There’s a saying, attributed to Malcolm S. Forbes: “You can easily judge the character of a man by how he treats those who can do nothing for him.” Assuming for a moment this is true, then in the Internet age, how could one live up to this maxim without considerable sacrifice, given how easy it is for public figures to be exposed—and expected to respond—to the communications of the many? There is no easy answer that I can see, but at least we can reflect on and recognize what choices we make—where we draw the line.
Without question, my contact page pushes against the clueless ask. It states that if it takes me a few minutes to respond to a message, I will; if it really requires a business transaction (a consultation), then I will not.
That said, anyone—including myself—who receives clueless asks already knows the most frequently asked questions. They know the pattern of request. And that makes it straightforward to create standard responses that can be sent in less than a minute, even by an assistant, that offer next steps, resources, and information on how the asker can help themselves. Maybe it’s a small thing, but at least it’s acknowledgment. Yes, I see you. You exist.

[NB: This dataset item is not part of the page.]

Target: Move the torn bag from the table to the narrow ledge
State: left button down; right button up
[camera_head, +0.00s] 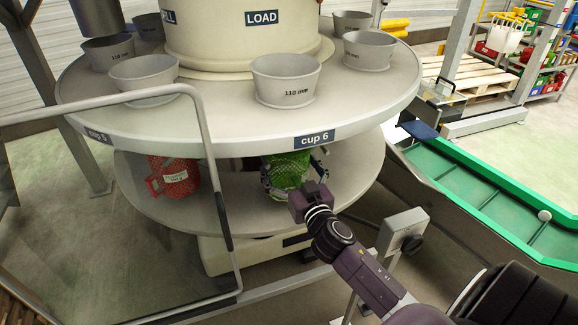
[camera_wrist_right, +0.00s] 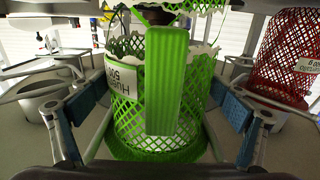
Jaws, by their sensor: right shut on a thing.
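A green net bag (camera_head: 288,168) is at the lower round shelf (camera_head: 345,165), under the upper turntable's rim at the "cup 6" label. In the right wrist view the green bag (camera_wrist_right: 128,85) stands upright, with a white printed label, a broad green strip and jagged, torn-looking edges in its upper mesh. My right gripper (camera_head: 296,178) is shut on it, with a finger on each side. I cannot tell whether its base touches the shelf. My left gripper is not in view. I cannot tell which surface is the narrow ledge.
A red net bag (camera_head: 175,180) sits to the left on the lower shelf. The upper turntable (camera_head: 215,118) with several grey cups hangs close overhead. A metal guard rail (camera_head: 215,190) stands in front. A green conveyor (camera_head: 490,195) with a white ball runs at right.

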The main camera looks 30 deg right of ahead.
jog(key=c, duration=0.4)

This is not to say that I am doing better than Steven Pressfield, or that he is abdicating responsibility in some way. Most authors choose specific and meaningful ways to give back to the community, and answering unsolicited emails can be a thankless, invisible, and time-sucking task. Still, for the community of people I reach, email is the tool of those of very little means, and I feel I’m doing some good through those I do answer.
As far as the student who sent me the 15 generic questions, I did respond. I didn’t respond to every question, and sometimes I simply linked to relevant and publicly available articles I’ve written. I did what I could to meet her halfway. It seemed a good compromise.